_REQUIRED TASK:_ Retype the listing that follows, exactly as written.

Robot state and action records

* * * * *

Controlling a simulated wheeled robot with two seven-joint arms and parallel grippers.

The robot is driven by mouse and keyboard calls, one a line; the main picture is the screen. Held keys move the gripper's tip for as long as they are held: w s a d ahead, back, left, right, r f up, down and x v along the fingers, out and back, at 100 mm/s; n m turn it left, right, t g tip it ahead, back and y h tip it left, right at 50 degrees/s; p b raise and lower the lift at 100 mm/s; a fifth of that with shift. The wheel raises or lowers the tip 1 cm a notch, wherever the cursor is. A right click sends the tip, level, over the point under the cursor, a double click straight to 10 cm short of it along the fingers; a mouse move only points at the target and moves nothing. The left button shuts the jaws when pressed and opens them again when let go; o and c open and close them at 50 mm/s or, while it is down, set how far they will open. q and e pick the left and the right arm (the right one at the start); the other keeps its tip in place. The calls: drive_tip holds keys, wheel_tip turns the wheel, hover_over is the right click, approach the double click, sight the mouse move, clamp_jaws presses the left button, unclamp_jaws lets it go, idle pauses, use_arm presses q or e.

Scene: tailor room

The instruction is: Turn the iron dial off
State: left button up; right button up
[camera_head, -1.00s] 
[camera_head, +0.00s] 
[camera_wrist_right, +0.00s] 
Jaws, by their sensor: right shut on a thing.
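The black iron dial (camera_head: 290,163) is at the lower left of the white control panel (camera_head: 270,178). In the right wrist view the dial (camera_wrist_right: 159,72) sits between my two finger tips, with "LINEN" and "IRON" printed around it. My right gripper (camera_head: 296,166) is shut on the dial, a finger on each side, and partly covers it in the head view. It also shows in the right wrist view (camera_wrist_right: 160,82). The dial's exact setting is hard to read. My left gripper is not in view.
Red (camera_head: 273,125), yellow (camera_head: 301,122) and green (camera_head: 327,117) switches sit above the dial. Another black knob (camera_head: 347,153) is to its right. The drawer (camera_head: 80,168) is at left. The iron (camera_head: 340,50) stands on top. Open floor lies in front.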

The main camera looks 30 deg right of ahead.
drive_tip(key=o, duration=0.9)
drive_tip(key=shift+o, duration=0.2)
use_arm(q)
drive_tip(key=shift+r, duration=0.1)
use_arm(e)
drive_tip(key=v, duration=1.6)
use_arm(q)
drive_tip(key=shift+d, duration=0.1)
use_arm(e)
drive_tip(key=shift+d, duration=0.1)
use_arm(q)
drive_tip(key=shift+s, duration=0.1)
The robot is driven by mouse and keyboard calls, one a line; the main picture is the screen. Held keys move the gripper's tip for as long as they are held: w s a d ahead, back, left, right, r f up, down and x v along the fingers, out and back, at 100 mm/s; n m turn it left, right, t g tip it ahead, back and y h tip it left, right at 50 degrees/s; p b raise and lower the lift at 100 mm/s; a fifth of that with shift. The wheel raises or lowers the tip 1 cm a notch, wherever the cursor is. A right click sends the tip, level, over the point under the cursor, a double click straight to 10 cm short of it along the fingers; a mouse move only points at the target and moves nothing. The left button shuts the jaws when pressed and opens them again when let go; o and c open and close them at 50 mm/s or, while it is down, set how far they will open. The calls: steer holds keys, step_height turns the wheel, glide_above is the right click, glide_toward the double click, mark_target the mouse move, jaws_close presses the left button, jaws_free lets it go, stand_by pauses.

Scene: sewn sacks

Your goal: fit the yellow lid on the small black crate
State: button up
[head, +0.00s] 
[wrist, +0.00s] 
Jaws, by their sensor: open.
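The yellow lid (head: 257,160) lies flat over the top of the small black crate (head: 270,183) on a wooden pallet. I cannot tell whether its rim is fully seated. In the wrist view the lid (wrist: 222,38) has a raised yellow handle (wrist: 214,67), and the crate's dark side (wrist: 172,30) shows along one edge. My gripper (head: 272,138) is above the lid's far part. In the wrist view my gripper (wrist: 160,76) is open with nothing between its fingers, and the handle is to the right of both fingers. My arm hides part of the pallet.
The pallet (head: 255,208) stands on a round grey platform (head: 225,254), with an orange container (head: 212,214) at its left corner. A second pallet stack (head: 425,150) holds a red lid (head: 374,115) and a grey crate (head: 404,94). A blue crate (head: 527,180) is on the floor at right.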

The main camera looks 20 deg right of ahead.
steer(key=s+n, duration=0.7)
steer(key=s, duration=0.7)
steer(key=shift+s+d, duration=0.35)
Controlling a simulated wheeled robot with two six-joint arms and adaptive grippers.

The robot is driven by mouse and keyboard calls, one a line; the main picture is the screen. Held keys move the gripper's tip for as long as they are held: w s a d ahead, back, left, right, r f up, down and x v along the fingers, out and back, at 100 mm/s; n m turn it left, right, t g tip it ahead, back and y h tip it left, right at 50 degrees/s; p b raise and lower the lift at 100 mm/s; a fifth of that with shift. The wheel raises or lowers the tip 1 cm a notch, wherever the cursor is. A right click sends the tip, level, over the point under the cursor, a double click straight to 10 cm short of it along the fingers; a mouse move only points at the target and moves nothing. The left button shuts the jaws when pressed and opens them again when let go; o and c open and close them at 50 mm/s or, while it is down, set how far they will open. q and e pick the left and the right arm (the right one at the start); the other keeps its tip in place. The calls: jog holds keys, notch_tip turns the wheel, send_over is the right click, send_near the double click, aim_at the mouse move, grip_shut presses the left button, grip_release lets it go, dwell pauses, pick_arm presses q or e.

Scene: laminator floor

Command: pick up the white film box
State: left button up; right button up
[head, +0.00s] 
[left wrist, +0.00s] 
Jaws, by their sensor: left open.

* * * * *

_CORRECT RESPONSE:_
Controlling a simulated wheeled robot with two seven-joint arms and parallel grippers.

The robot is driven by mouse and keyboard calls, one a line; the main picture is the screen. Held keys move the gripper's tip for as long as they are held: w s a d ahead, back, left, right, r f up, down and x v along the fingers, out and back, at 100 mm/s; n m turn it left, right, t g tip it ahead, back and y h tip it left, right at 50 degrees/s; p b raise and lower the lift at 100 mm/s; a fifth of that with shift. The wheel raises or lowers the tip 1 cm a notch, wherever the cursor is. A right click sends the tip, level, over the point under the cursor, a double click straight to 10 cm short of it along the fingers; a mouse move only points at the target and moves nothing. The left button shuts the jaws when pressed and opens them again when let go; o and c open and close them at 50 mm/s or, while it is down, set how far they will open. q and e pick the left and the right arm (the right one at the start); the other keeps its tip in place. The calls: drive_tip holds keys, wheel_tip turns the wheel, hover_over is the right click, approach the double click, sight the mouse move, clamp_jaws presses the left button, unclamp_jaws lets it go, idle pauses, use_arm presses q or e.

Scene: tailor room

The instruction is: Turn the iron dial off
State: left button up; right button up
[camera_head, -1.00s] 
[camera_head, +0.00s] 
[camera_wrist_right, +0.00s] 
Jaws, by their sensor: right shut on a thing.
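The black iron dial (camera_head: 290,163) is at the lower left of the white control panel (camera_head: 270,178). In the right wrist view the dial (camera_wrist_right: 159,72) sits between my two finger tips, with "LINEN" and "IRON" printed around it. My right gripper (camera_head: 296,166) is shut on the dial, a finger on each side, and partly covers it in the head view. It also shows in the right wrist view (camera_wrist_right: 160,82). The dial's exact setting is hard to read. My left gripper is not in view.
Red (camera_head: 273,125), yellow (camera_head: 301,122) and green (camera_head: 327,117) switches sit above the dial. Another black knob (camera_head: 347,153) is to its right. The drawer (camera_head: 80,168) is at left. The iron (camera_head: 340,50) stands on top. Open floor lies in front.

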The main camera looks 30 deg right of ahead.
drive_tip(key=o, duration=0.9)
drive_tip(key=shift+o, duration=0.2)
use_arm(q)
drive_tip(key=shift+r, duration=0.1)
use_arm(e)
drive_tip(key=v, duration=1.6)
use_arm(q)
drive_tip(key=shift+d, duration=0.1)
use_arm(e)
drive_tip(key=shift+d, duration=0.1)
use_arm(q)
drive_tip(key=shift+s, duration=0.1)
The robot is driven by mouse and keyboard calls, one a line; the main picture is the screen. Held keys move the gripper's tip for as long as they are held: w s a d ahead, back, left, right, r f up, down and x v along the fingers, out and back, at 100 mm/s; n m turn it left, right, t g tip it ahead, back and y h tip it left, right at 50 degrees/s; p b raise and lower the lift at 100 mm/s; a fifth of that with shift. The wheel raises or lowers the tip 1 cm a notch, wherever the cursor is. A right click sends the tip, level, over the point under the cursor, a double click straight to 10 cm short of it along the fingers; a mouse move only points at the target and moves nothing. The left button shuts the jaws when pressed and opens them again when let go; o and c open and close them at 50 mm/s or, while it is down, set how far they will open. The calls: steer holds keys, step_height turns the wheel, glide_above is the right click, glide_toward the double click, mark_target the mouse move, jaws_close presses the left button, jaws_free lets it go, stand_by pauses.

Scene: sewn sacks

Your goal: fit the yellow lid on the small black crate
State: button up
[head, +0.00s] 
[wrist, +0.00s] 
Jaws, by their sensor: open.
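The yellow lid (head: 257,160) lies flat over the top of the small black crate (head: 270,183) on a wooden pallet. I cannot tell whether its rim is fully seated. In the wrist view the lid (wrist: 222,38) has a raised yellow handle (wrist: 214,67), and the crate's dark side (wrist: 172,30) shows along one edge. My gripper (head: 272,138) is above the lid's far part. In the wrist view my gripper (wrist: 160,76) is open with nothing between its fingers, and the handle is to the right of both fingers. My arm hides part of the pallet.
The pallet (head: 255,208) stands on a round grey platform (head: 225,254), with an orange container (head: 212,214) at its left corner. A second pallet stack (head: 425,150) holds a red lid (head: 374,115) and a grey crate (head: 404,94). A blue crate (head: 527,180) is on the floor at right.

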The main camera looks 20 deg right of ahead.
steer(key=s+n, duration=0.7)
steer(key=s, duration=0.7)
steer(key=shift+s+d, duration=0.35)
Controlling a simulated wheeled robot with two six-joint arms and adaptive grippers.

The robot is driven by mouse and keyboard calls, one a line; the main picture is the screen. Held keys move the gripper's tip for as long as they are held: w s a d ahead, back, left, right, r f up, down and x v along the fingers, out and back, at 100 mm/s; n m turn it left, right, t g tip it ahead, back and y h tip it left, right at 50 degrees/s; p b raise and lower the lift at 100 mm/s; a fifth of that with shift. The wheel raises or lowers the tip 1 cm a notch, wherever the cursor is. A right click sends the tip, level, over the point under the cursor, a double click straight to 10 cm short of it along the fingers; a mouse move only points at the target and moves nothing. The left button shuts the jaws when pressed and opens them again when let go; o and c open and close them at 50 mm/s or, while it is down, set how far they will open. q and e pick the left and the right arm (the right one at the start); the other keeps its tip in place. The calls: jog holds keys, notch_tip turns the wheel, send_over is the right click, send_near the double click, aim_at the mouse move, grip_shut presses the left button, grip_release lets it go, dwell pauses, pick_arm presses q or e.

Scene: laminator floor

Command: pick up the white film box
State: left button up; right button up
[head, +0.00s] 
[left wrist, +0.00s] 
Jaws, by their sensor: left open.

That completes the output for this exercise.